In seeking public wisdom we expand our search for understanding and acceptance of trade-offs. We deepen both our understanding of what’s at stake and our ability to creatively transcend many trade-offs. Efforts to generate public wisdom engage us in wrestling more thoroughly and creatively with what is fair, righteous, and sustainable. Much of what we already know about deliberation and choice-creating can help us do that. Further research, development, and action could enable us to do it even better.


Today we are confronted with extreme climate change and environmental degradation, deeply systemic economic disruptions, profound wealth disparities and concentrations of social power, the unchecked development and spread of dangerous technologies, the limits of growth, resource depletion and pollution, and countless other emerging challenges and crises. Under the circumstances, it seems both reasonable and urgent to promote our collective ability to deepen creatively into these challenges and emerge with coherent wisdom about how to meet them well.

Society needs the capacity to self-organize in diverse, coordinated, successful and sensible ways locally on the ground. We have numerous effective methods and initiatives that further that. Society also needs the capacity to generate wise coherence in the form of whole-community, whole-society, and whole-world policies, programs, agreemen
and resource allocation. This latter capacity is where we are weak.

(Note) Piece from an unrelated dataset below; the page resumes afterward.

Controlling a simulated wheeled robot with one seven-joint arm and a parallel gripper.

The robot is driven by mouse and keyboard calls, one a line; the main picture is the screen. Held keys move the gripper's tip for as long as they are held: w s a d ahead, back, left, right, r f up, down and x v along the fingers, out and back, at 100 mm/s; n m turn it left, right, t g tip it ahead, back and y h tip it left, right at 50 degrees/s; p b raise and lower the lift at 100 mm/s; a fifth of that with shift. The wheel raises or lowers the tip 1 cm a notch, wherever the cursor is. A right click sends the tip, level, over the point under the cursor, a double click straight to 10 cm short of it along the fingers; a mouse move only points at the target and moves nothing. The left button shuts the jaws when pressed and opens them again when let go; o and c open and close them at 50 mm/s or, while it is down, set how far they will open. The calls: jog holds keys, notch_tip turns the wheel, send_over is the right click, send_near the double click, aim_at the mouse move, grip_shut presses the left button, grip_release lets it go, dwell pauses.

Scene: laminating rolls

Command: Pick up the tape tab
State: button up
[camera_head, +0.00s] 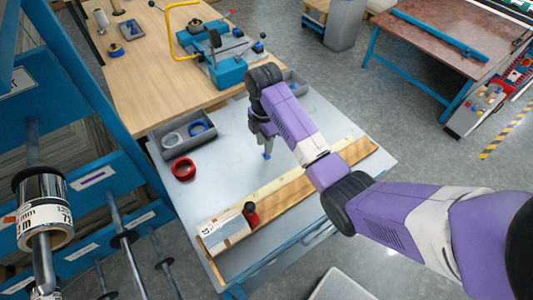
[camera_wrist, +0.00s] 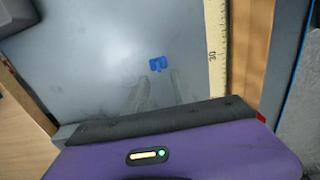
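The tape tab is a small blue piece (camera_wrist: 158,64) lying on the grey worktop (camera_wrist: 95,60) in the wrist view. In the head view it is a small blue spot (camera_head: 267,156) just below my gripper (camera_head: 268,146). My gripper points down at the worktop. In the wrist view its two grey fingers (camera_wrist: 158,78) are apart with nothing between them. The tab shows just beyond the fingertips, roughly in line with the gap. The exact height of the fingertips above the worktop is hard to tell.
A ruler strip (camera_wrist: 216,45) and wooden edge run to the right of the tab in the wrist view. A grey tray (camera_head: 163,142) with tape rolls, a red ring (camera_head: 183,169) and a white box (camera_head: 222,232) share the worktop. The surface around the tab is clear.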

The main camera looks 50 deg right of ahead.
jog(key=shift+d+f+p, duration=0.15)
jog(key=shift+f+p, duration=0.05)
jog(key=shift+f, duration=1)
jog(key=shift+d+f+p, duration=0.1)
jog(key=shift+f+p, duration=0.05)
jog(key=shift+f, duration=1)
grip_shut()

We are assaulted by evidence that current forms of democracy have (to put it mildly) limited capacity for generating collective wisdom. I propose that those of us in the fields of dialogue, deliberation, powerful conversation, knowledge systems, online collaboration, public engagement, political action and collective intelligence and wisdom have a responsibility to help correct that lack as soon as we can. We already have many tools, methods, and understandings to work with. We need more. Working together with a focus on generating collective wisdom, we can learn our way together into the kind of legitimate, powerful forms of public wisdom our world needs now.